* **PROBLEM TO SOLVE**
Return the material word for word. Do not include pictures.
.....
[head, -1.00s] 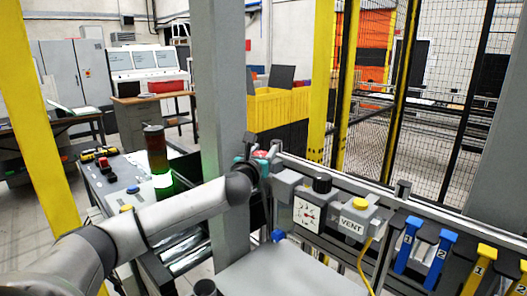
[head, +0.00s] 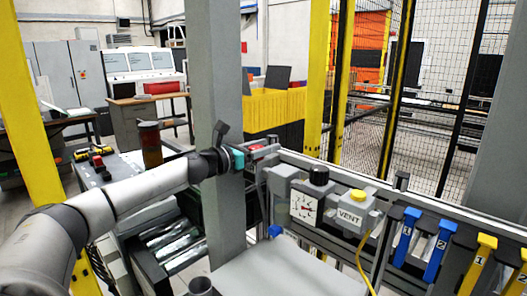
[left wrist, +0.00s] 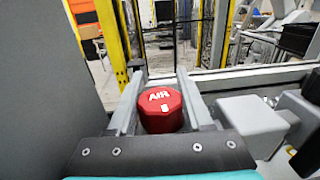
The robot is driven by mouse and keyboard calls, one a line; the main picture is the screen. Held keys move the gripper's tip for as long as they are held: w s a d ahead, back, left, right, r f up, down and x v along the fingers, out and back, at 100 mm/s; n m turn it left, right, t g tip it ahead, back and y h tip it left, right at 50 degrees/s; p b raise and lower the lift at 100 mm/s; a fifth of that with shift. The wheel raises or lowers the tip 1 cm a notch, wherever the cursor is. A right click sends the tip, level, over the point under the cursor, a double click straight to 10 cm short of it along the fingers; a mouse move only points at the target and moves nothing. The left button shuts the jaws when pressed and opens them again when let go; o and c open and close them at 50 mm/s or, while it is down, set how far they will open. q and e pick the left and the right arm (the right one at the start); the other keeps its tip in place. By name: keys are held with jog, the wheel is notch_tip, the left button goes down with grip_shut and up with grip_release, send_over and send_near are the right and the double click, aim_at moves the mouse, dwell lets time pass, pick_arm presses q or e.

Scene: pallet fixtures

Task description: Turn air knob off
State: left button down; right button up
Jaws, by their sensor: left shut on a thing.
.....
* **RESPONSE TO THIS EXERCISE**
[head, -1.00s] 
[head, +0.00s] 
[left wrist, +0.00s] 
The robot is driven by mouse and keyboard calls, one a line; the main picture is the screen. Held keys move the gripper's tip for as long as they are held: w s a d ahead, back, left, right, r f up, down and x v along the fingers, out and back, at 100 mm/s; n m turn it left, right, t g tip it ahead, back and y h tip it left, right at 50 degrees/s; p b raise and lower the lift at 100 mm/s; a fifth of that with shift. The wheel raises or lowers the tip 1 cm a notch, wherever the cursor is. A right click sends the tip, level, over the point under the cursor, a double click straight to 10 cm short of it along the fingers; a mouse move only points at the target and moves nothing. The left button shuts the jaws when pressed and opens them again when let go; o and c open and close them at 50 mm/s or, while it is down, set how far they will open. q and e pick the left and the right arm (the right one at the start); the other keeps its tip in place. By name: keys are held with jog, the wheel is notch_tip, the left button goes down with grip_shut and up with grip_release, send_over and send_near are the right and the double click, aim_at moves the mouse, dwell lets time pass, pick_arm presses q or e.

Scene: pallet fixtures

Task description: Turn air knob off
State: left button down; right button up
Jaws, by their sensor: left shut on a thing.

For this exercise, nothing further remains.